Robot call records
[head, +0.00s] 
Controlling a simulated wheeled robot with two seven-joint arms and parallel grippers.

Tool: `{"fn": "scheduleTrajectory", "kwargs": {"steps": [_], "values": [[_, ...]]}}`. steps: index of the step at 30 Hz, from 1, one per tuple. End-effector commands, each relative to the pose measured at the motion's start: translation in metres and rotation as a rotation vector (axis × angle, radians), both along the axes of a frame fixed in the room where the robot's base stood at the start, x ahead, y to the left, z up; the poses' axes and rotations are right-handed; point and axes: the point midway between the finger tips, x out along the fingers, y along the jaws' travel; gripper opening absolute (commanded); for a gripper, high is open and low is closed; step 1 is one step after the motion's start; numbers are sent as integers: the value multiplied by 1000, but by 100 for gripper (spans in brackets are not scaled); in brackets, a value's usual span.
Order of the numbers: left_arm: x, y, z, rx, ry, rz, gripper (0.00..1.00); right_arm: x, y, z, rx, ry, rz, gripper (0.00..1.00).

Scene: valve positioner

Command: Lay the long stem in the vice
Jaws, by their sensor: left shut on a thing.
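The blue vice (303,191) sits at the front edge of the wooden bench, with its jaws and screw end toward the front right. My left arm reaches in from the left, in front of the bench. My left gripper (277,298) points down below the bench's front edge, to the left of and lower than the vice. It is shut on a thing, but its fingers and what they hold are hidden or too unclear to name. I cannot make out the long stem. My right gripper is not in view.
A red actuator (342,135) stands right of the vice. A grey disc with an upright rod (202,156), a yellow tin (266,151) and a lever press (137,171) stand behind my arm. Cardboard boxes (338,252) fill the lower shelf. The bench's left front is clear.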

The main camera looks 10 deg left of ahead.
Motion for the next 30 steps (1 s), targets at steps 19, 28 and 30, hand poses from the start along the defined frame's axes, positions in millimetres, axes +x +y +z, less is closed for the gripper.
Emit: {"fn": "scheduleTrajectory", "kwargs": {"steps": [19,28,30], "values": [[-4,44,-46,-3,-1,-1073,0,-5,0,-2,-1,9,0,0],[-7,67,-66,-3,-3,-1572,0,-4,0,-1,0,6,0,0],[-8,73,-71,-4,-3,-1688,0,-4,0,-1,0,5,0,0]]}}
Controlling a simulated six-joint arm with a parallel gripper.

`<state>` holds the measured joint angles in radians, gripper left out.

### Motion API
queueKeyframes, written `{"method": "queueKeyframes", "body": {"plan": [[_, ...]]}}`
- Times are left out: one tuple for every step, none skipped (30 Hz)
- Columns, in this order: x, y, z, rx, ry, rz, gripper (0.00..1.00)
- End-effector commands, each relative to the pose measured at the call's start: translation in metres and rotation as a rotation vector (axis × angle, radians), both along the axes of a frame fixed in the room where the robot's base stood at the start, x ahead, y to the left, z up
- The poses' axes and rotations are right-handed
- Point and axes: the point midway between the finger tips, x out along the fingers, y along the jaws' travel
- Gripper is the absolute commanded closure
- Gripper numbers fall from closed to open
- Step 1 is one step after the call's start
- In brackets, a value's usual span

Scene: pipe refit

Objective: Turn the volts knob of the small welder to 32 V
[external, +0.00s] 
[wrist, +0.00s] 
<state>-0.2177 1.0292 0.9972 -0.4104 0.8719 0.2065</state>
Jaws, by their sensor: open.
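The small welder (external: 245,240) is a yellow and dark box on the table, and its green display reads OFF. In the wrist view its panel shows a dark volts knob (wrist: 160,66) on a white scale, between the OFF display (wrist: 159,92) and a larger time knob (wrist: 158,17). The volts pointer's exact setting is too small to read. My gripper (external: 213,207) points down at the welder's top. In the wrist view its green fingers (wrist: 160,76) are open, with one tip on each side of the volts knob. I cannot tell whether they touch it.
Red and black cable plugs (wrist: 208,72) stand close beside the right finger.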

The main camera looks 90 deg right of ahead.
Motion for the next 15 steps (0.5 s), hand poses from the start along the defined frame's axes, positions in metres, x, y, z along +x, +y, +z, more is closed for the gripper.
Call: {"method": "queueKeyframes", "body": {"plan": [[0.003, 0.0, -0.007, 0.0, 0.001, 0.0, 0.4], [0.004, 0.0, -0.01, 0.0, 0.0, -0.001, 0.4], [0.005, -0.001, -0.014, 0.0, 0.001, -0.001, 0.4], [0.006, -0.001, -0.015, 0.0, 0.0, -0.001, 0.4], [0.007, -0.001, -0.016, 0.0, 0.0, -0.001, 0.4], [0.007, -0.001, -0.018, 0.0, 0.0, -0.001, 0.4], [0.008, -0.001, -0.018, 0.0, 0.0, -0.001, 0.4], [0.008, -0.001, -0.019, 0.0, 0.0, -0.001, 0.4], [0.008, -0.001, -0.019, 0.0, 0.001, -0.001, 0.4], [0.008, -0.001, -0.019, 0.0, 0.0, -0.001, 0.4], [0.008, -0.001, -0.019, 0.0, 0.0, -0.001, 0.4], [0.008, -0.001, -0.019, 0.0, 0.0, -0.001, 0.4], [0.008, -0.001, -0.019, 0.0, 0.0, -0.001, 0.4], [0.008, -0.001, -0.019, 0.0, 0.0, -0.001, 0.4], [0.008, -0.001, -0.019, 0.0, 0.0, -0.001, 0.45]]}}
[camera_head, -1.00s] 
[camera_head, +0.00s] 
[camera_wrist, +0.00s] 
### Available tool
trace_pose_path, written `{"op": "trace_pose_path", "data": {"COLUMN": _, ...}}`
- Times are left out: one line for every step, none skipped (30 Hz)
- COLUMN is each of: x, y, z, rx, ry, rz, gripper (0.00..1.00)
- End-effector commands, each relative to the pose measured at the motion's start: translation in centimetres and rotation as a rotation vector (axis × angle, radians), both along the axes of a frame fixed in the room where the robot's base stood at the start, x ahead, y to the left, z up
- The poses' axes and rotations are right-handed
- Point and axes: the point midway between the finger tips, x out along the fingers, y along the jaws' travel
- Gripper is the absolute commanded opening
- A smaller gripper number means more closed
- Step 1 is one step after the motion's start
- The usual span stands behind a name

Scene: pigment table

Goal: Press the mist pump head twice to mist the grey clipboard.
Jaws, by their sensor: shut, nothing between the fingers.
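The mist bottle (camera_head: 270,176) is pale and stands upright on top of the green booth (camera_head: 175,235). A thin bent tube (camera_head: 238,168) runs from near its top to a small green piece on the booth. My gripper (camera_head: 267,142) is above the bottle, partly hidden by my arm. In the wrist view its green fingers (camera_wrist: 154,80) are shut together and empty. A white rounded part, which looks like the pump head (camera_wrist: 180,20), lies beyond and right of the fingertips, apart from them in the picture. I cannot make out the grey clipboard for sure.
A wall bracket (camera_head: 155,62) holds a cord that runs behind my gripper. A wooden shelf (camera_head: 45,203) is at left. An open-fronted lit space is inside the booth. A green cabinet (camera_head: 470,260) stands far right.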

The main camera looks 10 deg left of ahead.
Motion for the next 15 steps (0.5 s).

DIRECTIONS:
Determine how many lines of this listing contain "fixed", and give only the number.

TASK SOLUTION:
3